**Exercise brief:** Any pictures in the records below must be left out when you repeat the lines from the line containing "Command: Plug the" through the line containing "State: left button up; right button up" exactly.

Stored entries
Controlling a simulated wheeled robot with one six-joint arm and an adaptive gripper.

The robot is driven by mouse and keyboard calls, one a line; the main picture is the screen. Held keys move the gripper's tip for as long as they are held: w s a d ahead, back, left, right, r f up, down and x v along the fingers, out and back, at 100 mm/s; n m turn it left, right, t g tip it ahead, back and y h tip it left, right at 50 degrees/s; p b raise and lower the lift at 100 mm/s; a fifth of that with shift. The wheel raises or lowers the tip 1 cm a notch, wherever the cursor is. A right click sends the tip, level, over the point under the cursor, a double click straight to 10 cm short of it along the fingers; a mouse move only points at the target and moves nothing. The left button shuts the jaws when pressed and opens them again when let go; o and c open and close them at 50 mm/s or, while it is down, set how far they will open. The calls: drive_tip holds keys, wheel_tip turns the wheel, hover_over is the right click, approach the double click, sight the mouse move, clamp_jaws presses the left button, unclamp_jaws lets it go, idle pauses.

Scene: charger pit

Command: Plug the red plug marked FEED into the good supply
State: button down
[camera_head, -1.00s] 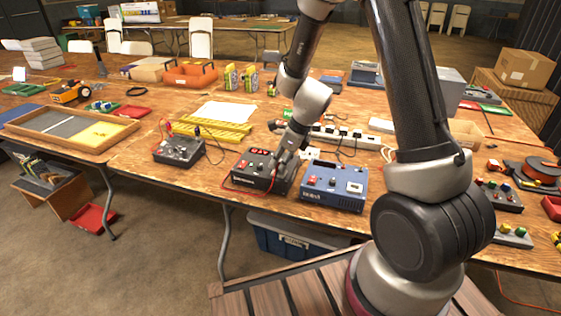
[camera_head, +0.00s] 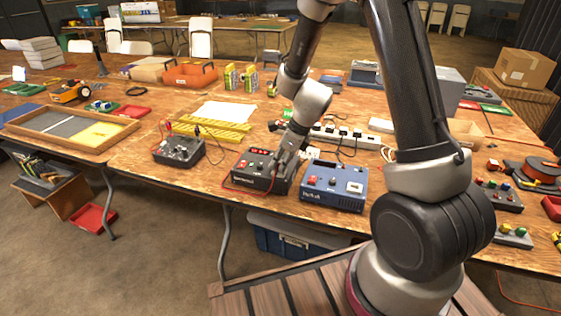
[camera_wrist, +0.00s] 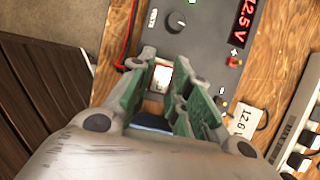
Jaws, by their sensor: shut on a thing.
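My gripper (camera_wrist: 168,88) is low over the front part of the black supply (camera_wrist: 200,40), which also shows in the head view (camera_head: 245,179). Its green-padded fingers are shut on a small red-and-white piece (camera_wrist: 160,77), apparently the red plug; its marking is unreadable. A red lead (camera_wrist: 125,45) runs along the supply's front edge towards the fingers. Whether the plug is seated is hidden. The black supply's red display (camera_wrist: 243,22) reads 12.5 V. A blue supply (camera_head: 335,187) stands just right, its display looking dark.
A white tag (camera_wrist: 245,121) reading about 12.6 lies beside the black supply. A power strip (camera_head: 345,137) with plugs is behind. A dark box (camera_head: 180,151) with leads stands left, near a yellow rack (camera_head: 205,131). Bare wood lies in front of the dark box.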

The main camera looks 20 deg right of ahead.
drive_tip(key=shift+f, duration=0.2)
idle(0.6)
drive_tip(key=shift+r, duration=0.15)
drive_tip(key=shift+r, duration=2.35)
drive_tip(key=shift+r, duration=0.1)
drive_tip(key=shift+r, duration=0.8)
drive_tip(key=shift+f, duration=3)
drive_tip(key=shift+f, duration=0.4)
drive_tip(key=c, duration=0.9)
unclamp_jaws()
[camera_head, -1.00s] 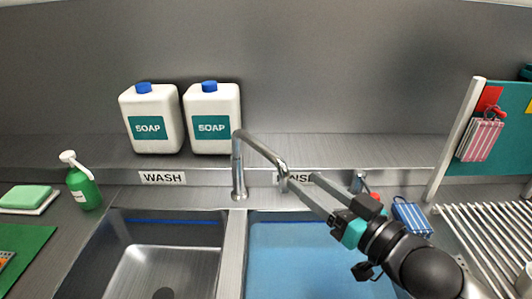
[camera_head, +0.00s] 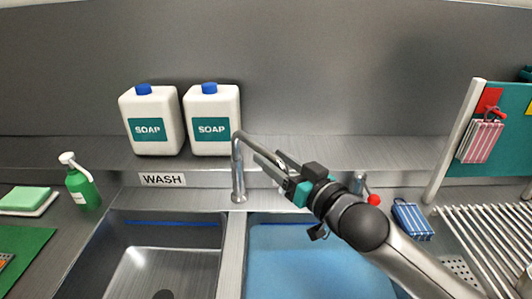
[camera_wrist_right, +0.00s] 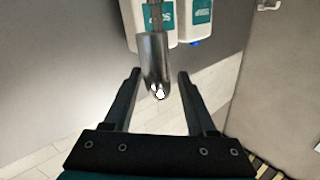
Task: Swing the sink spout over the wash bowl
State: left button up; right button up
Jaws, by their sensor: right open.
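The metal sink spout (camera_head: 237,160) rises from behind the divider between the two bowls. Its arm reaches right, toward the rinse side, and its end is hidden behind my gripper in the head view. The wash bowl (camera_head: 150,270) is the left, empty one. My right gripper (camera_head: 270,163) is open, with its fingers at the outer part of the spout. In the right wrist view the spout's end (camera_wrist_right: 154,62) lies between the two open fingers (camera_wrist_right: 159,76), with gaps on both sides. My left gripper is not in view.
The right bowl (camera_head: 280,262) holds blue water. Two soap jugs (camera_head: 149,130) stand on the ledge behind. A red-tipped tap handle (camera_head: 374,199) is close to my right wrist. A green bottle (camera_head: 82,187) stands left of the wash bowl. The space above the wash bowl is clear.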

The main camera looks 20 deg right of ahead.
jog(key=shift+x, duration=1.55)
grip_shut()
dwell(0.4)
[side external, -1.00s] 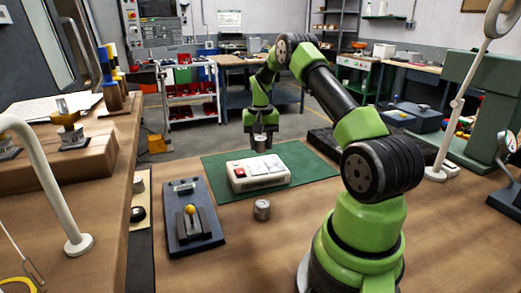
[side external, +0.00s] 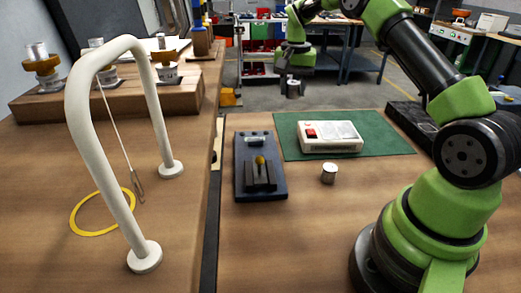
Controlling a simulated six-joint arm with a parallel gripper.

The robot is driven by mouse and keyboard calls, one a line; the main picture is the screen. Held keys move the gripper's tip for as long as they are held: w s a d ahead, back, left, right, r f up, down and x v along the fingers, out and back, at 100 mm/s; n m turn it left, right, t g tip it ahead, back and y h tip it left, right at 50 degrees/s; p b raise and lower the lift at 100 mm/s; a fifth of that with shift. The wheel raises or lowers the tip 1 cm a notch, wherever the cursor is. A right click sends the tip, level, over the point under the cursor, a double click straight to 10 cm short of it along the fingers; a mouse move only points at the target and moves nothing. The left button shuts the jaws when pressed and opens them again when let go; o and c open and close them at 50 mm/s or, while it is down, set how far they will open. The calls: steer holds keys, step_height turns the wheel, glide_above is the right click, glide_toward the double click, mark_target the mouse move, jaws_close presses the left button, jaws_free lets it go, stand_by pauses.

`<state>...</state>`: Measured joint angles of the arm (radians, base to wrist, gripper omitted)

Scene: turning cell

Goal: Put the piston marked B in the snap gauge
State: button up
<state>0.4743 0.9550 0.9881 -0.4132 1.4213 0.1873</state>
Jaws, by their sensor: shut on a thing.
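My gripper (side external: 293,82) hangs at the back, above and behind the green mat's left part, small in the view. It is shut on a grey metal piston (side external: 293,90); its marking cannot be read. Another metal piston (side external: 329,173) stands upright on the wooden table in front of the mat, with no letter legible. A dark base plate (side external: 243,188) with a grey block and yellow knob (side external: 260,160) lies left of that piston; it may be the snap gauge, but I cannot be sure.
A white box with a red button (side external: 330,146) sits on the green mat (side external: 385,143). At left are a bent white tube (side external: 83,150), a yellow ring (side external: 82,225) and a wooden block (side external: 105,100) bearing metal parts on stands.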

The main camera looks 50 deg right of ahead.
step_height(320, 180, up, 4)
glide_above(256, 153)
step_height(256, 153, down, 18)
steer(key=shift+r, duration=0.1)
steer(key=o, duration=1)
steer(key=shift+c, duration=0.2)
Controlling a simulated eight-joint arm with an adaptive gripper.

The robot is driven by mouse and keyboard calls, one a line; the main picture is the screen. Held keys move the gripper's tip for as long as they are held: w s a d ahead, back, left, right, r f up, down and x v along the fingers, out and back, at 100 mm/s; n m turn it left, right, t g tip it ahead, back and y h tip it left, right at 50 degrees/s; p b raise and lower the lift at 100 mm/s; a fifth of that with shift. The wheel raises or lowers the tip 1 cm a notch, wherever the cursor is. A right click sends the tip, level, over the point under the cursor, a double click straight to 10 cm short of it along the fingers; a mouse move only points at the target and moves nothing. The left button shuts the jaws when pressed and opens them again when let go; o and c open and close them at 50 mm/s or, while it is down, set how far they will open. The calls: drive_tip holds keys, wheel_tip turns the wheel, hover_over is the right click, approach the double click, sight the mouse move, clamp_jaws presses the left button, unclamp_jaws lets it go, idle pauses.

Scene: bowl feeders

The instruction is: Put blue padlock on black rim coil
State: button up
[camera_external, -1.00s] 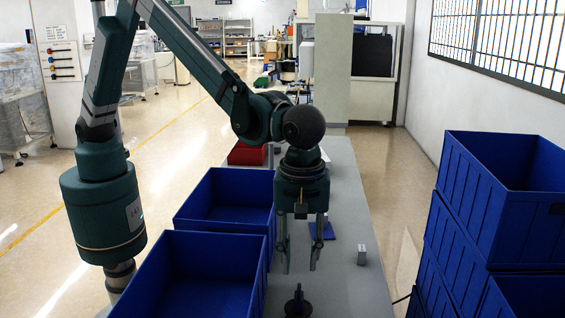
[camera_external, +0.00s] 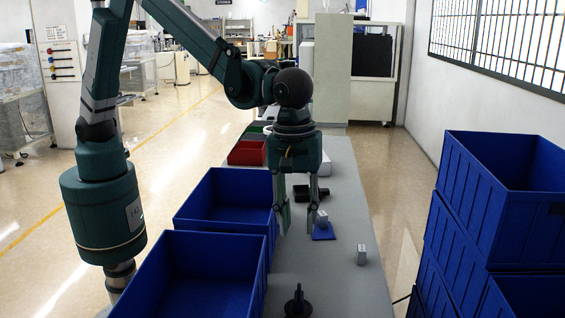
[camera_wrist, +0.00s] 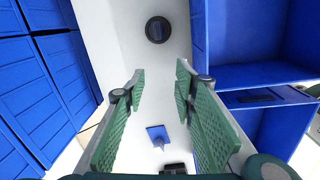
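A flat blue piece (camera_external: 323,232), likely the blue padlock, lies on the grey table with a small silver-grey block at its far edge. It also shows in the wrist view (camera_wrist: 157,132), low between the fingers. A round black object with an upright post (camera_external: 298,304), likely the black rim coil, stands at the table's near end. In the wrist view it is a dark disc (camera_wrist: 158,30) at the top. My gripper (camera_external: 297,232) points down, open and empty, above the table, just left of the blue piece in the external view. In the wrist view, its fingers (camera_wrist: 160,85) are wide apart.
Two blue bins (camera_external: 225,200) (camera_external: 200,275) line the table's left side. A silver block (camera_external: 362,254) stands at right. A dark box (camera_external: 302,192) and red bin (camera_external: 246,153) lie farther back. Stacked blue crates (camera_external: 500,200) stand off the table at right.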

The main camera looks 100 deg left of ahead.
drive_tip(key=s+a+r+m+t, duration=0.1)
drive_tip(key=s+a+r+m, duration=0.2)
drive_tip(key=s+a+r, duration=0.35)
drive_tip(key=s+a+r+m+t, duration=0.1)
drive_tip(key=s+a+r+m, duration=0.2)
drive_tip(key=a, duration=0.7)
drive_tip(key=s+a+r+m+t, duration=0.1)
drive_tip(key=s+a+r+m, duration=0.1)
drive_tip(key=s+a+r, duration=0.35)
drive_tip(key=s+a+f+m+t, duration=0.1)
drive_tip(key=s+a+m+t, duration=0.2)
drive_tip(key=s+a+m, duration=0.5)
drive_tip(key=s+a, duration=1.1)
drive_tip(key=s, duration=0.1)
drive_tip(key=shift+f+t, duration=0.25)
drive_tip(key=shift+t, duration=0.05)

**The reply:**
Command: Plug the red plug marked FEED into the good supply
State: button down
[camera_head, -1.00s] 
[camera_head, +0.00s] 
[camera_wrist, +0.00s] 
Jaws, by their sensor: shut on a thing.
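My gripper (camera_wrist: 168,88) is low over the front part of the black supply (camera_wrist: 200,40), which also shows in the head view (camera_head: 245,179). Its green-padded fingers are shut on a small red-and-white piece (camera_wrist: 160,77), apparently the red plug; its marking is unreadable. A red lead (camera_wrist: 125,45) runs along the supply's front edge towards the fingers. Whether the plug is seated is hidden. The black supply's red display (camera_wrist: 243,22) reads 12.5 V. A blue supply (camera_head: 335,187) stands just right, its display looking dark.
A white tag (camera_wrist: 245,121) reading about 12.6 lies beside the black supply. A power strip (camera_head: 345,137) with plugs is behind. A dark box (camera_head: 180,151) with leads stands left, near a yellow rack (camera_head: 205,131). Bare wood lies in front of the dark box.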

The main camera looks 20 deg right of ahead.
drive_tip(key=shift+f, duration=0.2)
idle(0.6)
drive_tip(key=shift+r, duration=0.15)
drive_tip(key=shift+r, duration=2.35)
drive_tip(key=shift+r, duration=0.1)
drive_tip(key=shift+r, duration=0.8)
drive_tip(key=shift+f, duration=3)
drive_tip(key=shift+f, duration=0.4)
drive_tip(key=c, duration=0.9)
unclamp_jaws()
[camera_head, -1.00s] 
[camera_head, +0.00s] 
[camera_wrist_right, +0.00s] 
Task: Swing the sink spout over the wash bowl
State: left button up; right button up

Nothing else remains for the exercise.